Thursday, July 16, 2015

General Jubal Early's last defeat

By Michael Shannon at The Whole Shebang (mostly)


This is what happens when people who lack common sense or even a sense of proportion try to stay current with the latest PC hysteria. The cultural surfers at Apple were having trouble catching a wave in the wake of the cowardly shooting at the Emanuel African Methodist Episcopal Church in Charleston, SC.

There was no obvious alternative lifestyle angle, so a hot letter from CEO Tim Cook threatening to prohibit Apple employees from attending gun shows and reenactments was out. And then came the gift: The state’s Republican governor, Nikki Haley, called for the removal of the Confederate battle flag from the state capital grounds.

This discussion gave some pencil–neck at Apple an opportunity. The company ostentatiously announced a ban of all Civil War games in the Apple Store that used the image of the battle flag. Which would be every last one of them.

In a computer game the battle flag is an accurate historical representation of how units identified themselves. Quite by accident this exhibitionist edict will temporarily increase the accuracy of the games, because at the small icon size the official CSA flag is so similar to the US flag players, like generals in 1861, will have trouble telling the units apart.

A better question is what difference does it make? There may be game players whose goal is to succeed where Robert E. Lee failed. Thereby preserving slavery and the CSA in his imaginary White supremacist fantasy. But like viewing pornography, this revisionism takes place in the privacy of their own home. The only people damaged are the delusional player and his immediate family.

Apple’s self–serving explanation for the ban was “apps containing references or commentary about a religious, cultural or ethnic group that are defamatory, offensive, mean-spirited or likely to expose the targeted group to harm or violence will be rejected.” Which proves the ban was bogus because Civil War apps did none of that.

If Apple is declaring war on offensiveness, what about the farm simulations in the Apple store? Unless it’s Mrs. McDonald being milked, instead of the cows, vegans are going to be offended.
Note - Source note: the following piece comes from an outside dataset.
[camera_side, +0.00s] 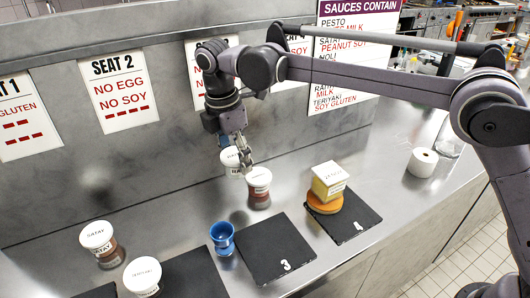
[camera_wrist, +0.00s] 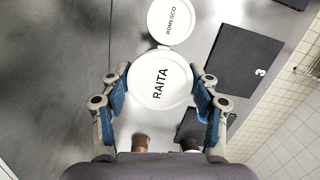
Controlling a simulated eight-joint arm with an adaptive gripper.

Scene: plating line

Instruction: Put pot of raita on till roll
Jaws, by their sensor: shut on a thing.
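The pot of raita (camera_wrist: 160,88) has a round white lid marked RAITA and sits between both fingers in the wrist view. My gripper (camera_wrist: 160,100) is shut on it, one blue-padded finger on each side. In the side view the raita pot (camera_side: 229,158) is partly hidden by my gripper (camera_side: 234,152). I cannot tell whether its base touches the counter. The till roll (camera_side: 422,162), a white upright roll with a small hole in its top, stands on the counter at the right, well away from my gripper. Its top is bare.
The romesco pot (camera_side: 259,186) stands close beside the raita. Board 4 (camera_side: 362,224) bears a yellow box (camera_side: 329,182) on an orange round piece, between my gripper and the roll. Board 3 (camera_side: 277,252) is empty. A blue cup (camera_side: 222,238) and a clear jar (camera_side: 448,136) also stand here.
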And where does it stop? Will Apple ban the Twitter app, since only 49 of 3,000 employees are black?

The outrage is selective and hypocritical. Case in point: If the United Daughters of the Confederacy attempted to open a meeting hall across the street from the Emanuel Church where nine blacks were murdered, the outrage would be instantaneous. It would be the largest simultaneous influx of Northern invaders since Gen. Sherman crossed the border.

The organizations would be attacked. The members would be attacked. The realtor would be attacked. There would be calls for an investigation. Demonstrators protesting the site would be heroes. While the worst possible motives would be ascribed to the individual behind the proposal.
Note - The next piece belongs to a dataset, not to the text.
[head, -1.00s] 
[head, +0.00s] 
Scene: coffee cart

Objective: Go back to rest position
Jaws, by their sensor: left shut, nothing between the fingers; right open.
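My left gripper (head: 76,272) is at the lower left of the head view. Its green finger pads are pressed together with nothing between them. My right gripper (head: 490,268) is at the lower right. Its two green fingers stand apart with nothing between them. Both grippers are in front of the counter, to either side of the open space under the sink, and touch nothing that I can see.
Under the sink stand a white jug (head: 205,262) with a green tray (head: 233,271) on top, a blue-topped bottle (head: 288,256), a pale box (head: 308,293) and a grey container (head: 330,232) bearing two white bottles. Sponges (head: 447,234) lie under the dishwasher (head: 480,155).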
No one on the left would warn that only 10 percent of the Daughters are also members of the Klan. The New York Times wouldn’t run a series on redneck-ophobia. And you wouldn’t see profiles of a Daughter oozing sympathy as her trip to Piggly Wiggly wearing a hoop skirt prompted strange looks from other shoppers.

Yet when plans were announced for the Ground Zero Mosque — a stone’s throw from a site where 2,606 Americans lost their lives at the hands of Islamic jihadists — the left attacked conservatives and patriots that were trying to block this example of Moslem thumb–in–your–eye triumphalism.

Pamela Geller, one of the principle opposition organizers was and is vilified by the MSM and the left. She’s known as an “anti–Islamic” writer and bigot, instead a patriot and a defender of free speech.

Banning the battle flag was right and proper. South Carolina was the first state to secede and was called “the cockpit of revolution” during the Civil War. Keeping a flag that represented the preservation of slavery on government land never made sense in a state that’s 29 percent black.

For that matter, it’s time to change the name of every US military base named after Confederate generals who earned their fame killing United States soldiers. I can’t think of another nation that has honored men dedicated to killing its troops by naming government facilities after the traitors.

There are plenty of honorable soldiers who fought in defense of the Union whose names can adorn those bases.

In their way the cultural commissars at Apple and the battle flag flagellators on the left are as bad as Major Gen. Jubal Early. His “Lost Cause” mythology scrubbed away the slavery from the Civil War and distorted American history instruction for 150 years. And now Cupertino and the rest of the PC police want to scrub away Jubal.